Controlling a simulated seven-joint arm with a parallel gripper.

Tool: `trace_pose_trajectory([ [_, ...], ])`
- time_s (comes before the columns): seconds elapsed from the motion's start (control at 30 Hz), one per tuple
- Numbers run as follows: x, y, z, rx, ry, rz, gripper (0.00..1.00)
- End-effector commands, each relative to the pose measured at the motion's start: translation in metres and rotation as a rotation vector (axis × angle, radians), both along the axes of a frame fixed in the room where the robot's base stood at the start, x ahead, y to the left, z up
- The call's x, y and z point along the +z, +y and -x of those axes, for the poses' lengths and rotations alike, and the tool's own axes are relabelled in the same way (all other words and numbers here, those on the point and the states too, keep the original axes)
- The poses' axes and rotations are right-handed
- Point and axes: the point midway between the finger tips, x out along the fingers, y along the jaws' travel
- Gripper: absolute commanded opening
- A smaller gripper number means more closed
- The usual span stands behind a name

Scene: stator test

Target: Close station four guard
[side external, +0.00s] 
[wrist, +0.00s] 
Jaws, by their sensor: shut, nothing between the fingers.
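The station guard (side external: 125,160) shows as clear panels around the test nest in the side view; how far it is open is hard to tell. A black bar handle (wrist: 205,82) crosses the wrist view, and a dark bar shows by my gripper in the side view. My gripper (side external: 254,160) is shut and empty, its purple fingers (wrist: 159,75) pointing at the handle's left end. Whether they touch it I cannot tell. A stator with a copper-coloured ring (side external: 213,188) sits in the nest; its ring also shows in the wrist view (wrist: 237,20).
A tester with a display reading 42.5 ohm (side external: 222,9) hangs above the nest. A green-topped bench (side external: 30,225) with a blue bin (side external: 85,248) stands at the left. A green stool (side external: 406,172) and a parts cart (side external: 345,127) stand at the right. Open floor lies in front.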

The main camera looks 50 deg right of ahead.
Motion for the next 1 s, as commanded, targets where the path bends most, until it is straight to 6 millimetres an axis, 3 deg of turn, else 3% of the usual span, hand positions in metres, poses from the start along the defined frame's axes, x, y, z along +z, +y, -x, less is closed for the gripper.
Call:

◆ ◆ ◆

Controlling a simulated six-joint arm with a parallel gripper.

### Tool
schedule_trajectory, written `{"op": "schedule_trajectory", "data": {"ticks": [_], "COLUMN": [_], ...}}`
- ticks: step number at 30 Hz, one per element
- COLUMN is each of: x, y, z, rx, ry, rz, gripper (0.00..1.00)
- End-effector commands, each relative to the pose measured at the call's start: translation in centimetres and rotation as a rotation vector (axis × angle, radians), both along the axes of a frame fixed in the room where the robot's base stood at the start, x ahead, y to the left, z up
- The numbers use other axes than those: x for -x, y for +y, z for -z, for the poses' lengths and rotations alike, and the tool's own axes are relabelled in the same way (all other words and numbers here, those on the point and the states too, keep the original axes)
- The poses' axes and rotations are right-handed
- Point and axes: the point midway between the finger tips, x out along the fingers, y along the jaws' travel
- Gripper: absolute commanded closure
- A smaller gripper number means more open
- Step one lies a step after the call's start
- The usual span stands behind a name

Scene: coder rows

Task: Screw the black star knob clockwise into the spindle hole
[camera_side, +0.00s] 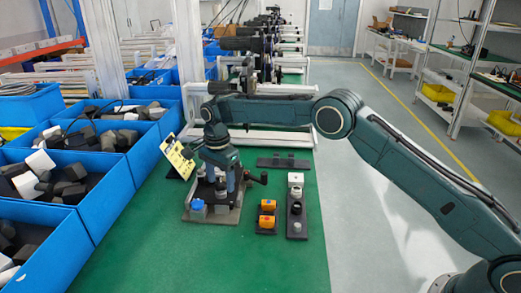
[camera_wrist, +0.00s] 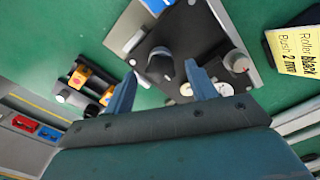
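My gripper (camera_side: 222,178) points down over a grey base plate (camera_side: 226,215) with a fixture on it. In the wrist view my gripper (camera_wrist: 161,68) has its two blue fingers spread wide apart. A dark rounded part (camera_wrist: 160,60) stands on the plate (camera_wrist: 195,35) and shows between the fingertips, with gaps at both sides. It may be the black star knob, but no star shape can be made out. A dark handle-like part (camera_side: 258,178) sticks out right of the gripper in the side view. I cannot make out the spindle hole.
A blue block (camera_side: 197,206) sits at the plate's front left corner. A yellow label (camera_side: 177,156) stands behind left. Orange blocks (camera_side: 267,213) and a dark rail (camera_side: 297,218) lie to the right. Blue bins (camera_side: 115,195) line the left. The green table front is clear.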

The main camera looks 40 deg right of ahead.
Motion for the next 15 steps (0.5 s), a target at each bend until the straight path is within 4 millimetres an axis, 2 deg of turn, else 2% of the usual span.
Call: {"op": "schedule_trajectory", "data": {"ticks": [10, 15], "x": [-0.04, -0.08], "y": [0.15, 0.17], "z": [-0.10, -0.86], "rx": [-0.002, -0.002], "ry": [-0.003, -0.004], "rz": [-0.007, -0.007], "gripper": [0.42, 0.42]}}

◆ ◆ ◆

From the records above, quote only the lines running from the line with "- A smaller gripper number means more closed" to the line with "[wrist, +0.00s]", both lines included.

- A smaller gripper number means more closed
- The usual span stands behind a name

Scene: stator test

Target: Close station four guard
[side external, +0.00s] 
[wrist, +0.00s] 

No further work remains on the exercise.